Daily Telegraph: Oil prices slip back as supply fears ease: “…the price rocketed after saboteurs in Nigeria set fire to a major oil pipeline feeding the Bonny export terminal, which exports 500,000 barrels of oil a day. But Shell, which operates the pipeline, said it was diverting the flow to another pipeline, and that only 20,000 barrels of crude a day had been shut in.” (ShellNews.net)
By Malcolm Moore, Economics Correspondent (Filed: 13/10/2004)
The price of oil finally fell back yesterday, after trading as high as $51.50 a barrel in London, as the market decided that there would be enough oil for the winter.
"It is just a natural retracement from a very over-bought situation; a move back down should not be a big surprise," said Tony Machacek, a trader at Prudential Bache. After rising for six days in a row, the price of a barrel of Brent crude in London dropped 94 cents at the end of the day to $49.60 as traders took profits.
Earlier in the day, the price rocketed after saboteurs in Nigeria set fire to a major oil pipeline feeding the Bonny export terminal, which exports 500,000 barrels of oil a day.
But Shell, which operates the pipeline, said it was diverting the flow to another pipeline, and that only 20,000 barrels of crude a day had been shut in. Nigerian officials said that daily exports of around 2.5m barrels had so far not been troubled by striking workers. Nigerian unions began a four-day strike on Monday in protest at rising fuel prices, which have been lifted 25pc by President Olusegun Obasanjo. It is the third fuel protest in 18 months.
The International Energy Agency in Paris warned that steep oil prices are beginning to dampen the world economy. This year, demand for oil will rise 3.4pc to 82.4m barrels a day. But the IEA cut its forecast for demand growth in 2005 by nearly a fifth. "The cut reflects expectations of slower economic growth," the agency said in its monthly report, adding that countries such as China would turn to alternative fuels such as gas.
However, the IEA also said the price of light sweet crude, valued for its low sulphur content, was set to keep rising. "As a consequence of surging demand and the structural imbalance between supply and refining logistics, light sweet crude oil prices are, and will continue to be, supported by a tight product-driven market," the agency said. Light sweet crude is cheaper and easier to refine into petrol and heating oil.

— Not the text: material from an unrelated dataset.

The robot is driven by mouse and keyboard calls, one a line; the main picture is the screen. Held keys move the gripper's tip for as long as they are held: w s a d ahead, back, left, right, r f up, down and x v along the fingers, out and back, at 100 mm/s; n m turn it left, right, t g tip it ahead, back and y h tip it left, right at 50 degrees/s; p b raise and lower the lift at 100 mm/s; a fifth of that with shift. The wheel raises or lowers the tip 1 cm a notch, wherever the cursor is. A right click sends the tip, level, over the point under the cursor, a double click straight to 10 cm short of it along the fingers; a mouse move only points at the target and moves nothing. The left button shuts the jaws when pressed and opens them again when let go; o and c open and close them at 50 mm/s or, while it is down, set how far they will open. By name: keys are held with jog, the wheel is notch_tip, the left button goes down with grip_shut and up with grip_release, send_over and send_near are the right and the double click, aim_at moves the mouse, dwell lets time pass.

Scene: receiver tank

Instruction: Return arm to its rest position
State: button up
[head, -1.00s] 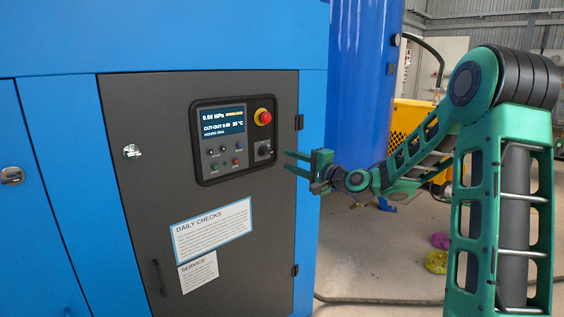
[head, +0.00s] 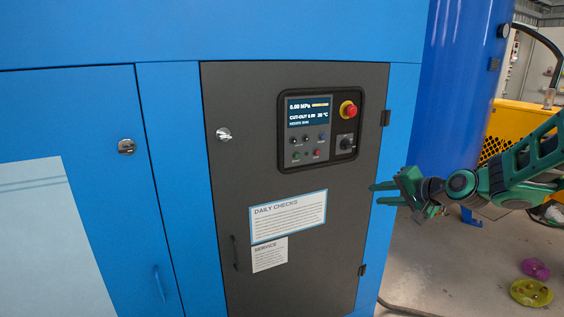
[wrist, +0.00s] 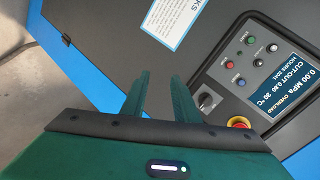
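My gripper (head: 384,194) is green and stands in front of the right edge of the dark cabinet door (head: 230,180), lower right of the control panel (head: 318,130) in the head view. Its two fingers are apart with nothing between them. In the wrist view the open fingers (wrist: 160,98) point toward the door, with the panel (wrist: 262,72) to their right. The panel has a lit screen reading 0.00 MPa, a red emergency button (head: 348,109) on yellow, a black rotary switch (head: 347,142) and several small buttons. My arm reaches in from the right.
A blue cabinet (head: 90,110) surrounds the door. A tall blue tank (head: 450,90) stands behind my gripper, with a yellow machine (head: 505,130) further right. A yellow-green disc (head: 531,292) and a purple one (head: 535,268) lie on the floor. A dark hose (head: 400,309) runs along the floor.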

The organisation added that demand for oil products remained strong, especially for diesel in North America and jet fuel and kerosene in Asia while "the market will be heading into the winter with lower than normal heating oil stocks". European supplies of heating fuels are down 3.4pc from last year as the winter approaches.
The agency also revised its estimates for global demand for Opec oil to 28.9m barrels a day in the fourth quarter.
Barclays Capital said that the high price of oil was being underpinned by significant damage to 12 large diameter oil and gas pipelines in the Gulf of Mexico from Hurricane Ivan.
"The pipelines will take a significant effort to locate and repair because they are buried by as much as 20 to 30ft of mud," said Kevin Norrish.
More than 17m barrels, mainly of light sweet crude, have now been lost. The US Minerals Management Service said last week that it would be about six months before production in the region is almost back to normal.
Since January, prices have risen by roughly $20 a barrel, but are still nowhere near the levels after the Iranian revolution in 1979. The price of oil then, adjusted for inflation, was about $80 a barrel.